> [DATASET CONTENT]:
----------

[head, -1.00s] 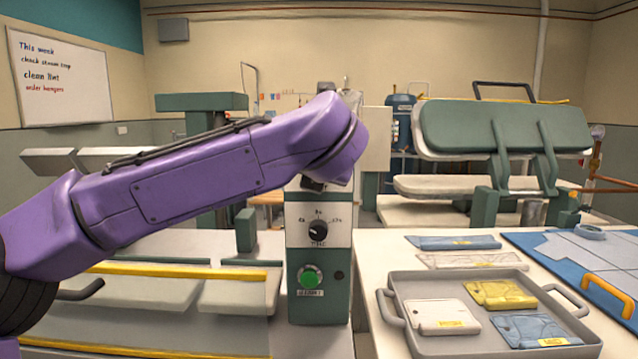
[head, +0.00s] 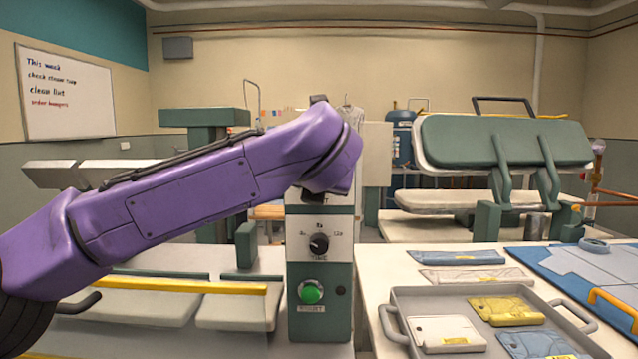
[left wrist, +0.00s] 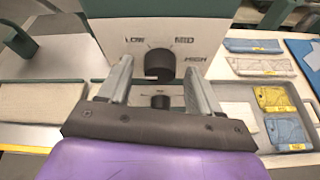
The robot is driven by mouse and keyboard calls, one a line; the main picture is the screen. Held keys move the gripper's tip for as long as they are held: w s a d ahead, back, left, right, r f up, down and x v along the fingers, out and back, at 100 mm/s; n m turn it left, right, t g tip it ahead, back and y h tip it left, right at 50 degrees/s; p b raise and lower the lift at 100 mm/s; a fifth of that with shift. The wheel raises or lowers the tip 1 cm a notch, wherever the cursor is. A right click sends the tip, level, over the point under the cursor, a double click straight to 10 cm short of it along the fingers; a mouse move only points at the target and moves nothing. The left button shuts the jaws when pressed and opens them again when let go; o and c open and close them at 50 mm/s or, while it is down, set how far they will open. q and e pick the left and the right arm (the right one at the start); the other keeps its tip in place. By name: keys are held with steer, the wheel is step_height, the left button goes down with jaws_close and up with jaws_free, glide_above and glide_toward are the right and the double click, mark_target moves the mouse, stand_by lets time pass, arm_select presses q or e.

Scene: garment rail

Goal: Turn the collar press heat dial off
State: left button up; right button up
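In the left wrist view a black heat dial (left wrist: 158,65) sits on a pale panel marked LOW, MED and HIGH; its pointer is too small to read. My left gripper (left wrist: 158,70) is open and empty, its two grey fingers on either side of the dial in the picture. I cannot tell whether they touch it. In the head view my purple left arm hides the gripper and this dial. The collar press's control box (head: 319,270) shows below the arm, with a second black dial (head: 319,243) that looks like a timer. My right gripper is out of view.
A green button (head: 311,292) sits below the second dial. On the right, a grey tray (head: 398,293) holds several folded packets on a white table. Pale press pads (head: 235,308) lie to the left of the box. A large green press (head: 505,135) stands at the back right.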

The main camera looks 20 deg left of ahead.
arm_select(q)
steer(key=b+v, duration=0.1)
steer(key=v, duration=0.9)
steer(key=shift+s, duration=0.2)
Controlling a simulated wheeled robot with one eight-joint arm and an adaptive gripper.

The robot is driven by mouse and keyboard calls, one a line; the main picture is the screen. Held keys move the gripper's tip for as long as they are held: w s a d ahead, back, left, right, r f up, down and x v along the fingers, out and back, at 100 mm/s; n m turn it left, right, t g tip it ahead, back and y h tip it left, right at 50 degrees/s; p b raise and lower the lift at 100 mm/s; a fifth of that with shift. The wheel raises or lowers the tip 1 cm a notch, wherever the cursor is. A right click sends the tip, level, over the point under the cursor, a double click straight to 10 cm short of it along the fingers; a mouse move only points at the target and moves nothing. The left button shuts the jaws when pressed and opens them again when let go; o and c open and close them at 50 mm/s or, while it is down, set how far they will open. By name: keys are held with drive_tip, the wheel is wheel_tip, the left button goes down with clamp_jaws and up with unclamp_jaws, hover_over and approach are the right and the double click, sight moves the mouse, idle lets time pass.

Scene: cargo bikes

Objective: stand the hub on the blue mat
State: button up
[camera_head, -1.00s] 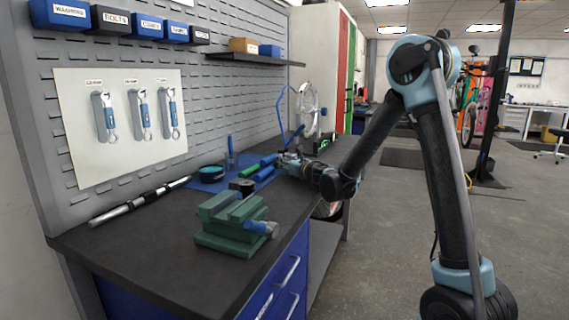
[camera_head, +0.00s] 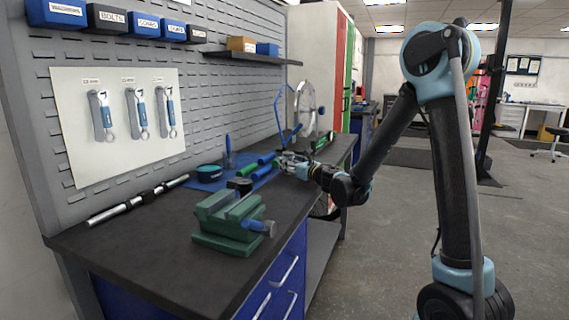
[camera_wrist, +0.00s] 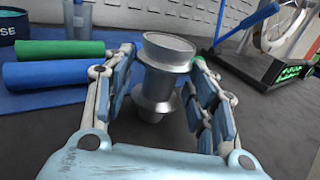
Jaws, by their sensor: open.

----------

> [WORK REQUIRED]: Nothing but the lines from the one with "The main camera looks 20 deg left of ahead." to the one with "Controlling a simulated" should be echoed, both of them included, exactly as written.

> [TASK ANSWER]:
The main camera looks 20 deg left of ahead.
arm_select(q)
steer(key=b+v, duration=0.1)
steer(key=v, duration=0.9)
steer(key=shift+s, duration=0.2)
Controlling a simulated wheeled robot with one eight-joint arm and an adaptive gripper.

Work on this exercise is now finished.